Orion Weiss at Terrace Theater

The recital (part of the Hayes Piano Series presented by the Washington Performing Arts Society) didn’t open on a particularly strong foot. Weiss’s take on Bach’s Toccata in C Minor, BWV 911 can only be described as ordinary, and he didn’t seem to be particularly involved in the music, tending to just underline Bach’s phrasing rather than find real meaning in it. But the pace quickly picked up. Weiss turned in a vivid account of Liszt’s Toccata, S.197a — a little dervish of a piece that bursts into life, whirls madly for a minute, then vanishes — followed by an intriguing work written for the pianist by composer Michael Brown. Titled “Constellations and Toccata,” it contrasts a “human” perspective on the heavens with a “scientific” one; the first section proved to be a sort of spare, slowly turning nocturne from which a sweeping theme emerged, while the hard-driving toccata took an ecstatic, data-driven look into the fiery heart of stars. Weiss kept everything in perfect alignment, and Brown could not hope for a more convincing account of his work.
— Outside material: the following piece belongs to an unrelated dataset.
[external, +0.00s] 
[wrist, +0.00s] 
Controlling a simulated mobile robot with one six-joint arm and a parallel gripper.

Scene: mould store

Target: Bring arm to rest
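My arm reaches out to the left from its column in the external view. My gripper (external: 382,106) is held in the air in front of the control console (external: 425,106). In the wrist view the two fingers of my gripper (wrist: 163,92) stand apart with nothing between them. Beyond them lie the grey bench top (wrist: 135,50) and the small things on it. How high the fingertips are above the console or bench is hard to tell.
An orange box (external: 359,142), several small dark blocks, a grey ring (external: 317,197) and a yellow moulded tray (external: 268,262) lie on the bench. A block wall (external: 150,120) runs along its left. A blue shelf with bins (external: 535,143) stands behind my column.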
The afternoon went on in that vein, as introspective pieces alternated with extroverted ones to varying effect. Weiss didn’t delve very deeply into five pieces from Schumann’s Bunte Blatter, Op. 99, which came off as so much Romantic mirror-gazing, but his no-holds-barred reading of the composer’s Toccata, Op. 7 more than took up the slack. And in the second half of the program, Weiss seemed to finally unleash the full reach of his talent. Brahms’s “Variations on a theme by Schumann, Op. 9” is a sort of love letter to Schumann’s wife, Clara, written when Brahms was still quite young. It’s a fascinating revelation of lovesickness and grief, emotionally subtle beyond the composer’s years, and Weiss gave it a poignant and empathetic reading.
Even more impressive, though, was Bohuslav Martinu’s Fantasie and Toccata, which closed the recital. Written in 1940 as the Czech composer fled Paris ahead of the invading German army, it’s an edgy and relentlessly gripping work, as well as a pianistic tour de force — the sort of music that elbows its way into your brain and takes over for a while. It seemed to bring out the best in Weiss. Not only did he handle its virtuosic demands with ease, he made the work into a riveting and unforgettable human experience — and isn’t that what concert-going is supposed to be about?